I thought everything was perfect—in my life, in my career and even my view of a relationship with God—until October 2009 when one hit would overshadow everything and change my life forever.

In a split second, the trajectory of my career plummeted and this instance would define my entire hockey career, not the accomplishments. Just like that—I had experienced a severe concussion—everything stopped and I was challenged by the question: “Will I ever play again?” No Olympics. No hockey. Just bed. For the next 3 months I did nothing. And when I did return, I never played as well as I had prior to that concussion.
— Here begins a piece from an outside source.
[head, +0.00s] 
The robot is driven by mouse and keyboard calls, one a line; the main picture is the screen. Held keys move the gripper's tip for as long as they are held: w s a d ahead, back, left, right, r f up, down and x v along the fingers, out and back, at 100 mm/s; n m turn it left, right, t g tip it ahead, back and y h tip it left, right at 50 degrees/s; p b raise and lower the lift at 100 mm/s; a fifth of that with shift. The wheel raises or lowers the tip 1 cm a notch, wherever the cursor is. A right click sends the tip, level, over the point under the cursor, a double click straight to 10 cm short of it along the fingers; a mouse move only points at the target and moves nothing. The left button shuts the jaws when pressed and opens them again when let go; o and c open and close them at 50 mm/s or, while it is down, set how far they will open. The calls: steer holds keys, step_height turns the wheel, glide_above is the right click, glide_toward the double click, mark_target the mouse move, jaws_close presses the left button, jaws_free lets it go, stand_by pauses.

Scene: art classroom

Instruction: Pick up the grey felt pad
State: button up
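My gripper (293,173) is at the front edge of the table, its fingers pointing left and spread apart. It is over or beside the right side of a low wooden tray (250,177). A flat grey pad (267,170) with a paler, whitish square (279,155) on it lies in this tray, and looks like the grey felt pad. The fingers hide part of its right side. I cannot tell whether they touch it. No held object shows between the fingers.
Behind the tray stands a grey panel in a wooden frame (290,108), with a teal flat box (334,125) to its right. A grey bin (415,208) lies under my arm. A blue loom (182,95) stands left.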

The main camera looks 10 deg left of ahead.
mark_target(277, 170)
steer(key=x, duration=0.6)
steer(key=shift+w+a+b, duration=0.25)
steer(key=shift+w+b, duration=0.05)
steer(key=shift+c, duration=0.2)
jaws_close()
That’s the summary of my career. In a few paragraphs you have the extent of my success. If that is what life is all about — achieving your dream — then what should I do with my life as a retired 35 year old? It is true that a lot of professional athletes struggle with the transition from playing to retirement. I am right in the middle of it now. And the biggest part of that transition is realizing that I need to find my true identity in Christ as I am forced to face the fact that my identity was falsely based elsewhere in the past. 

You see, when you have everything this world offers, you are never truly content. You still feel as if there is something else to achieve. There is something else that will make you happier. We can never put our finger on it and so we pursue this feeling at all costs. And the truth is these feelings of accomplishment or success always fade. They are never satisfied. Ask anyone that’s reached the top. It’s never enough.

It’s easy for me to see now how I did this with hockey. You need to be better than your competition. You need to win. You want to be better than your teammates. You want to move up in the lineup. You want the recognition of being the best and everything that comes with it. Then, you want a bigger contract. If the contract is bigger, that means you are better. It turns into a comparison game. Now once you have “made it,” you can get things, lots of things, believing those things will make you happy. Your sense of contentment simply shifts from making it to the top, to now putting your hope in the things that being at the top provides.

I have learned a lot though the game of hockey. I have seen what most people are really after in life. I was one of them. You see there is something that is hidden from you when you are a child dreaming of what you want to become. There is one thing that they don’t tell you about achieving your dream. It’s this — that dream in itself will never fulfill you. It will never give you ultimate peace. 

“Despair does not lie in being weary of suffering, but in being weary of joy.”

G.K. Chesterton

And usually the way God breaks through this is with difficulties in your life. As in the story of the prodigal son — the younger brother first has his time of enjoyment. He pursues what he thinks will make him happy. He is given his inheritance in advance, all the riches he desired. But as the story unfolds, the good times end. They always do. All the riches you can have, and all the pleasure you pursue will leave you empty. Then the famine comes. The famine of the soul. And in this season of my life, I began to see more and more how I was living like the prodigal son.

When the world’s promises don’t satisfy, you’ll find yourself in some lonely and tough times. This is usually the most effective way God can get our attention. For me, I went from a top 20 scorer in the National Hockey League, to 3 years later scoring just 1 goal in an entire season. I ended up being traded, going from the 1st line to the 4th line, being sent to the minors, having my contract bought out, being let go after tryouts, and eventually moving my wife and I from our home to continue playing in Russia.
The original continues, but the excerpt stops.